- _Brief_
Print only the line with "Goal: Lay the" and the lines after it, ending with the last line of the material, each exactly as it stands.

- _Supplied data_
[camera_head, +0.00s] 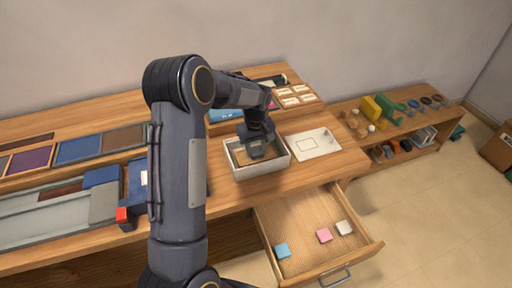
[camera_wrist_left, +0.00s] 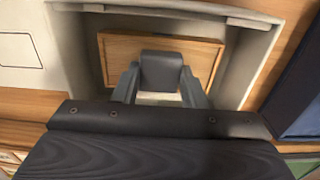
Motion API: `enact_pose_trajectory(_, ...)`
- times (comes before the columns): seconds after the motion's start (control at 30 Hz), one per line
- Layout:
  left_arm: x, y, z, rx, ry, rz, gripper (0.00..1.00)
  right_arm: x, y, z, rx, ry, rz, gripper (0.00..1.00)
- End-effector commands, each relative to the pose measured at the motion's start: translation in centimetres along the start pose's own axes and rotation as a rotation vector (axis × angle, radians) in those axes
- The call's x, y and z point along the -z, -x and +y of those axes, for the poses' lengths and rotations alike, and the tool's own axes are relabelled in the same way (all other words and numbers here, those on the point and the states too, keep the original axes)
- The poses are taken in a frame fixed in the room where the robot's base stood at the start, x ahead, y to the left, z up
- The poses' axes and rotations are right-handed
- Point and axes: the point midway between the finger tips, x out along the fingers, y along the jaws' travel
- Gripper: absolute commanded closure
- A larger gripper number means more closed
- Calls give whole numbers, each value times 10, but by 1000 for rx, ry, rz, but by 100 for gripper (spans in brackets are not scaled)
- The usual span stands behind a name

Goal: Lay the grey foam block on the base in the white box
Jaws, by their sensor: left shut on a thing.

- _Response_
Goal: Lay the grey foam block on the base in the white box
Jaws, by their sensor: left shut on a thing.

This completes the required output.